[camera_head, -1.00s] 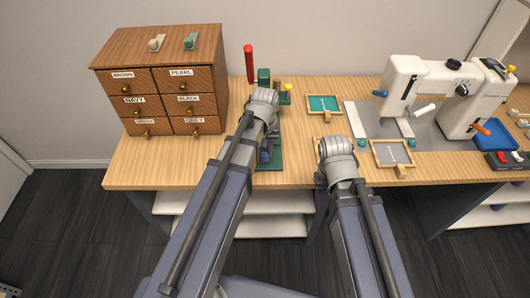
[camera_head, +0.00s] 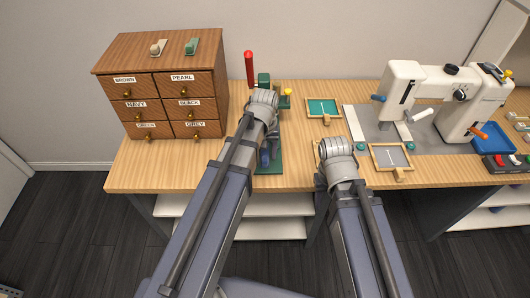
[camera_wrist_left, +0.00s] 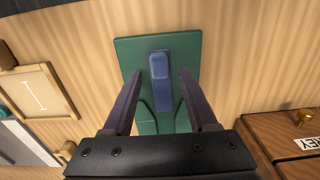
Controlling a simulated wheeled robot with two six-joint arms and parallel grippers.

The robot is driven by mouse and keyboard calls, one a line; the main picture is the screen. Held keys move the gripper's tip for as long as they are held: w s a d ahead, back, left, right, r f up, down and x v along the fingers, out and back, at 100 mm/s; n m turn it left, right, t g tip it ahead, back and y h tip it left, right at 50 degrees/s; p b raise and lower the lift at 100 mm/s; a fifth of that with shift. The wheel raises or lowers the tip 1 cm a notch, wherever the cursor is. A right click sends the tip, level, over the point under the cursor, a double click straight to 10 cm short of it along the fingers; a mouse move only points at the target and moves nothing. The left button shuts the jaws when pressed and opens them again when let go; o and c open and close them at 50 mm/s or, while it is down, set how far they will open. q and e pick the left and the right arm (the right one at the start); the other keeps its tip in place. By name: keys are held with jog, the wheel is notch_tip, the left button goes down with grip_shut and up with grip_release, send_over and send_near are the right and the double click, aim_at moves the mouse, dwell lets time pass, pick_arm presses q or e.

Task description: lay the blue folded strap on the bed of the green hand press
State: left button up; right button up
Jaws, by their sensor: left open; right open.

○ ○ ○ ○ ○ ○ ○

» **SHORT TASK**
Copy each line in the data that holds the word "button".

» **WORKED SOLUTION**
The robot is driven by mouse and keyboard calls, one a line; the main picture is the screen. Held keys move the gripper's tip for as long as they are held: w s a d ahead, back, left, right, r f up, down and x v along the fingers, out and back, at 100 mm/s; n m turn it left, right, t g tip it ahead, back and y h tip it left, right at 50 degrees/s; p b raise and lower the lift at 100 mm/s; a fifth of that with shift. The wheel raises or lowers the tip 1 cm a notch, wherever the cursor is. A right click sends the tip, level, over the point under the cursor, a double click straight to 10 cm short of it along the fingers; a mouse move only points at the target and moves nothing. The left button shuts the jaws when pressed and opens them again when let go; o and c open and close them at 50 mm/s or, while it is down, set how far they will open. q and e pick the left and the right arm (the right one at the start); the other keeps its tip in place. By name: keys are held with jog, the wheel is notch_tip, the left button goes down with grip_shut and up with grip_release, send_over and send_near are the right and the double click, aim_at moves the mouse, dwell lets time pass, pick_arm presses q or e.
State: left button up; right button up

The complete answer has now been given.